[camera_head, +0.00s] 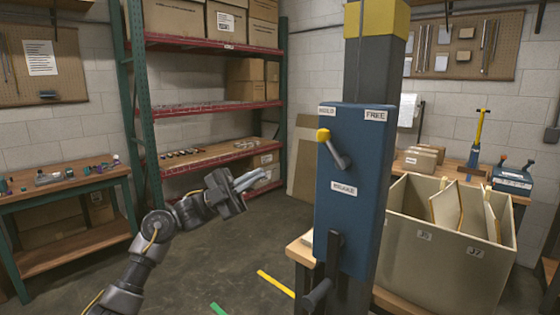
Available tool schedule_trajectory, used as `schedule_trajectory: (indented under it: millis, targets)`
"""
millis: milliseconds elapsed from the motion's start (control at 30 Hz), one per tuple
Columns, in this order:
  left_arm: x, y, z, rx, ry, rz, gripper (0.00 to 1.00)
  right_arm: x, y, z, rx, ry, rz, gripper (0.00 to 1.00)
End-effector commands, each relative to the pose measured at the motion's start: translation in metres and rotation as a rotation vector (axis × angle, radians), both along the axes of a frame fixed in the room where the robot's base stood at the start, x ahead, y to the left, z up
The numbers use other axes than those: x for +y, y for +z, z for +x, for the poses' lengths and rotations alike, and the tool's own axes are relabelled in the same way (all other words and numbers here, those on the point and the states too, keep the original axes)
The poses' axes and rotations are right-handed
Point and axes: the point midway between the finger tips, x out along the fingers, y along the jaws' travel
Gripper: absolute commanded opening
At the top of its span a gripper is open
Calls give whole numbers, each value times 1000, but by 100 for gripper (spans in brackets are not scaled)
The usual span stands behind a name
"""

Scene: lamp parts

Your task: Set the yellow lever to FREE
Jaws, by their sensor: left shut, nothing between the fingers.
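A blue box (351,220) is mounted on a dark post with a yellow top. A grey lever (337,152) with a yellow knob (323,135) sits on its front face. The lever tilts up and to the left, with its knob below the small upper-left label (327,111). The FREE label (375,115) is at the upper right of the face. My left gripper (262,178) is shut and empty, left of the box and apart from the lever. My right gripper is not in view.
A black handle (334,260) hangs low on the box front. A beige divided bin (440,260) stands right of the post. A shelf rack (205,110) stands behind my left arm, and a workbench (65,185) is at the left. Open floor lies between.

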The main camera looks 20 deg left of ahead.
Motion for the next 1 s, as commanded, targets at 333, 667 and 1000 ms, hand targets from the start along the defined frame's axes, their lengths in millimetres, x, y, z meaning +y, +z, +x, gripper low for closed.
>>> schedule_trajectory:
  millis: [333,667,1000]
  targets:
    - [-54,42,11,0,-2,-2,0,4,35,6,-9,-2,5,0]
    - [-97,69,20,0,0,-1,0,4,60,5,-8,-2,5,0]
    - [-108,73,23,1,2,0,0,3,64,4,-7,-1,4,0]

PROBLEM DETAILS:
Restate only the lines running from the start of the material above through the line containing "Your task: Set the yellow lever to FREE", ends included. No pictures.

RESULT FOR THIS EXERCISE:
[camera_head, +0.00s] 
Available tool schedule_trajectory, used as `schedule_trajectory: (indented under it: millis, targets)`
"""
millis: milliseconds elapsed from the motion's start (control at 30 Hz), one per tuple
Columns, in this order:
  left_arm: x, y, z, rx, ry, rz, gripper (0.00 to 1.00)
  right_arm: x, y, z, rx, ry, rz, gripper (0.00 to 1.00)
End-effector commands, each relative to the pose measured at the motion's start: translation in metres and rotation as a rotation vector (axis × angle, radians), both along the axes of a frame fixed in the room where the robot's base stood at the start, x ahead, y to the left, z up
The numbers use other axes than those: x for +y, y for +z, z for +x, for the poses' lengths and rotations alike, and the tool's own axes are relabelled in the same way (all other words and numbers here, those on the point and the states too, keep the original axes)
The poses' axes and rotations are right-handed
Point and axes: the point midway between the finger tips, x out along the fingers, y along the jaws' travel
Gripper: absolute commanded opening
At the top of its span a gripper is open
Calls give whole numbers, each value times 1000, but by 100 for gripper (spans in brackets are not scaled)
The usual span stands behind a name
"""

Scene: lamp parts

Your task: Set the yellow lever to FREE

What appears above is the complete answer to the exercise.